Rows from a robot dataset
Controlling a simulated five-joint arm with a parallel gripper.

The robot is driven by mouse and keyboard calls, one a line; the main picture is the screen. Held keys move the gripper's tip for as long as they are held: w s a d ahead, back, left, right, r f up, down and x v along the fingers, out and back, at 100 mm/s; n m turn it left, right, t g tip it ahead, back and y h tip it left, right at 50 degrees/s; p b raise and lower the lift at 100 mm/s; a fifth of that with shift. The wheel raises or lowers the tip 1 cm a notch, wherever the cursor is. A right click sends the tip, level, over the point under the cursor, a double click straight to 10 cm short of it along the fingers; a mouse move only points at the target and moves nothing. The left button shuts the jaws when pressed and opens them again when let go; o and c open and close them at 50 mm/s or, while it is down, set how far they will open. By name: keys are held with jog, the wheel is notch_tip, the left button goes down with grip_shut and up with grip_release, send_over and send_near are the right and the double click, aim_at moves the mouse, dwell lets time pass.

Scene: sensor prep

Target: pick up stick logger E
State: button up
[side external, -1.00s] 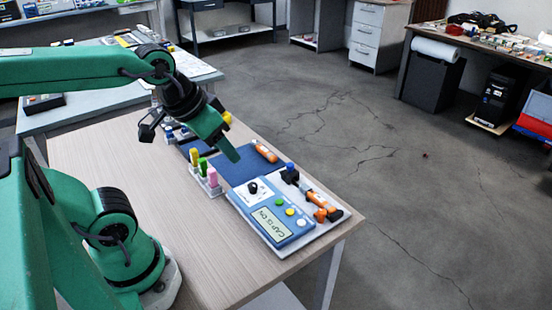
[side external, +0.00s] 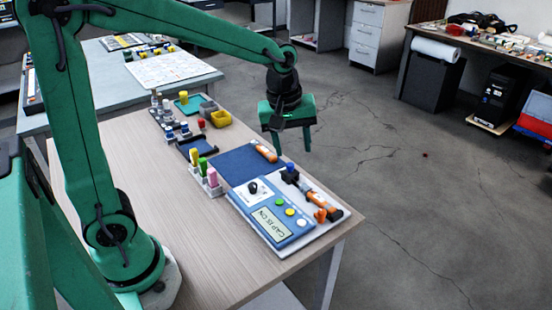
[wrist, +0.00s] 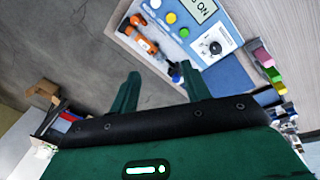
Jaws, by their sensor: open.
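Two orange-and-white sticks are in view, and I cannot read a letter on either. In the side external view, one stick (side external: 264,152) lies at the far edge of the blue mat (side external: 235,168). The other stick (side external: 322,203), with dark parts, lies on the white base beside the blue device. An orange-and-dark stick beside the device also shows in the wrist view (wrist: 137,32). My gripper (side external: 291,149) is open and empty, pointing down beyond the table's far right edge, apart from both sticks. Its two fingers show in the wrist view (wrist: 160,72).
The blue device (side external: 270,213) has a screen reading "CAP IS ON", a black knob and coloured buttons. A white rack (side external: 206,184) holds yellow, green and pink pieces. Small containers, including a yellow bin (side external: 221,119), stand farther back.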

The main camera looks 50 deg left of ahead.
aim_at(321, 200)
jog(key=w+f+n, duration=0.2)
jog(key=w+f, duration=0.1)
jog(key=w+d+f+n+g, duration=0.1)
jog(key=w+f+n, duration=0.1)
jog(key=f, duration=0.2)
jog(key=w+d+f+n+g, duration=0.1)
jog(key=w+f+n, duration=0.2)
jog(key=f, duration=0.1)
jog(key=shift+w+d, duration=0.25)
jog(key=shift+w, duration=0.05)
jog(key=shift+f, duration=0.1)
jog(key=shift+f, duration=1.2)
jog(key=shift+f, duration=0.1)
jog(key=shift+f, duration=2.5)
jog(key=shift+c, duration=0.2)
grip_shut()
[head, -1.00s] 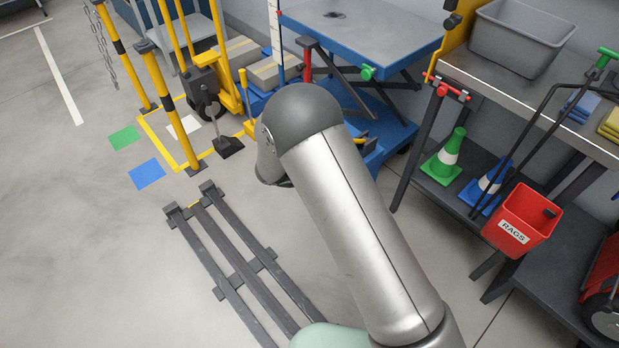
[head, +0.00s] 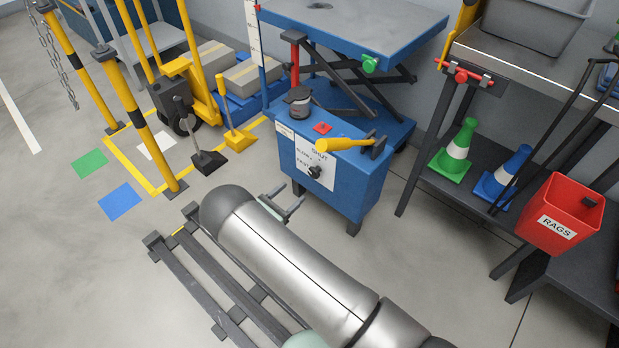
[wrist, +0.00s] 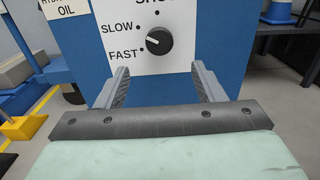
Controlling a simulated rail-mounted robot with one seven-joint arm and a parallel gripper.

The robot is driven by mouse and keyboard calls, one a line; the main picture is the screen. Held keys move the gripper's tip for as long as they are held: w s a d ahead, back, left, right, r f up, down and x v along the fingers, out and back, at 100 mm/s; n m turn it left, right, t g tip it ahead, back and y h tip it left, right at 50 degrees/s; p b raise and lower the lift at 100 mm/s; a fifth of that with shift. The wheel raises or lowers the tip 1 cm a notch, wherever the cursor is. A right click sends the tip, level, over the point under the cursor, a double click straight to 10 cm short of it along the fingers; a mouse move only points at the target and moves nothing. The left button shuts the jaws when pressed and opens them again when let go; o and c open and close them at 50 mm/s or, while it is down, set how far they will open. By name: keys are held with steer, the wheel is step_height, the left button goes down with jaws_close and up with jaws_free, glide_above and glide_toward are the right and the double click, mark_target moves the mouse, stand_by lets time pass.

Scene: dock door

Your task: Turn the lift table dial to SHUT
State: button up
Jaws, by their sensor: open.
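The black lift table dial (head: 315,171) is on the white label plate (head: 301,152) of the blue lift table cabinet (head: 338,190). The SHUT label above is cut off by the top edge there. My gripper (head: 287,200) is open and empty, facing the cabinet. In the wrist view, its two fingers (wrist: 160,78) stand left and right below the dial, apart from it.
A yellow-handled lever (head: 342,144) and a red button (head: 322,127) are on the cabinet top. A dark rack (head: 225,285) lies on the floor beside my arm. A workbench (head: 530,75) with a red RAGS bin (head: 560,212) stands at right.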

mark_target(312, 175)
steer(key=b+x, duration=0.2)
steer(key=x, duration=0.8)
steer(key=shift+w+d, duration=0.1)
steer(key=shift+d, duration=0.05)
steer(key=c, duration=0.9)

▶ [DO THIS]
The entries above are to be returned exactly, without their pictures.

▶ [WRITTEN ANSWER]
Controlling a simulated five-joint arm with a parallel gripper.

The robot is driven by mouse and keyboard calls, one a line; the main picture is the screen. Held keys move the gripper's tip for as long as they are held: w s a d ahead, back, left, right, r f up, down and x v along the fingers, out and back, at 100 mm/s; n m turn it left, right, t g tip it ahead, back and y h tip it left, right at 50 degrees/s; p b raise and lower the lift at 100 mm/s; a fifth of that with shift. The wheel raises or lowers the tip 1 cm a notch, wherever the cursor is. A right click sends the tip, level, over the point under the cursor, a double click straight to 10 cm short of it along the fingers; a mouse move only points at the target and moves nothing. The left button shuts the jaws when pressed and opens them again when let go; o and c open and close them at 50 mm/s or, while it is down, set how far they will open. By name: keys are held with jog, the wheel is notch_tip, the left button goes down with grip_shut and up with grip_release, send_over and send_near are the right and the double click, aim_at moves the mouse, dwell lets time pass.

Scene: sensor prep

Target: pick up stick logger E
State: button up
[side external, -1.00s] 
[side external, +0.00s] 
[wrist, +0.00s] 
Jaws, by their sensor: open.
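Two orange-and-white sticks are in view, and I cannot read a letter on either. In the side external view, one stick (side external: 264,152) lies at the far edge of the blue mat (side external: 235,168). The other stick (side external: 322,203), with dark parts, lies on the white base beside the blue device. An orange-and-dark stick beside the device also shows in the wrist view (wrist: 137,32). My gripper (side external: 291,149) is open and empty, pointing down beyond the table's far right edge, apart from both sticks. Its two fingers show in the wrist view (wrist: 160,72).
The blue device (side external: 270,213) has a screen reading "CAP IS ON", a black knob and coloured buttons. A white rack (side external: 206,184) holds yellow, green and pink pieces. Small containers, including a yellow bin (side external: 221,119), stand farther back.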

The main camera looks 50 deg left of ahead.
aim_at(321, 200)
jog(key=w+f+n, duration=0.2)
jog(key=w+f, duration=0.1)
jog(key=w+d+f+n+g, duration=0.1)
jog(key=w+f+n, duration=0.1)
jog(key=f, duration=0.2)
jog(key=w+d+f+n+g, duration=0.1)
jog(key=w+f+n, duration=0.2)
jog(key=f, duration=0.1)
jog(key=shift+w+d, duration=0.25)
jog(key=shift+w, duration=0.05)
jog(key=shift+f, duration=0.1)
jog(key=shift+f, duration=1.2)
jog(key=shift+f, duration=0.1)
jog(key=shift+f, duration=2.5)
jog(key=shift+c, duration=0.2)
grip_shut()
[head, -1.00s] 
[head, +0.00s] 
[wrist, +0.00s] 
Controlling a simulated rail-mounted robot with one seven-joint arm and a parallel gripper.

The robot is driven by mouse and keyboard calls, one a line; the main picture is the screen. Held keys move the gripper's tip for as long as they are held: w s a d ahead, back, left, right, r f up, down and x v along the fingers, out and back, at 100 mm/s; n m turn it left, right, t g tip it ahead, back and y h tip it left, right at 50 degrees/s; p b raise and lower the lift at 100 mm/s; a fifth of that with shift. The wheel raises or lowers the tip 1 cm a notch, wherever the cursor is. A right click sends the tip, level, over the point under the cursor, a double click straight to 10 cm short of it along the fingers; a mouse move only points at the target and moves nothing. The left button shuts the jaws when pressed and opens them again when let go; o and c open and close them at 50 mm/s or, while it is down, set how far they will open. By name: keys are held with steer, the wheel is step_height, the left button goes down with jaws_close and up with jaws_free, glide_above and glide_toward are the right and the double click, mark_target moves the mouse, stand_by lets time pass.

Scene: dock door

Your task: Turn the lift table dial to SHUT
State: button up
Jaws, by their sensor: open.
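The black lift table dial (head: 315,171) is on the white label plate (head: 301,152) of the blue lift table cabinet (head: 338,190). The SHUT label above is cut off by the top edge there. My gripper (head: 287,200) is open and empty, facing the cabinet. In the wrist view, its two fingers (wrist: 160,78) stand left and right below the dial, apart from it.
A yellow-handled lever (head: 342,144) and a red button (head: 322,127) are on the cabinet top. A dark rack (head: 225,285) lies on the floor beside my arm. A workbench (head: 530,75) with a red RAGS bin (head: 560,212) stands at right.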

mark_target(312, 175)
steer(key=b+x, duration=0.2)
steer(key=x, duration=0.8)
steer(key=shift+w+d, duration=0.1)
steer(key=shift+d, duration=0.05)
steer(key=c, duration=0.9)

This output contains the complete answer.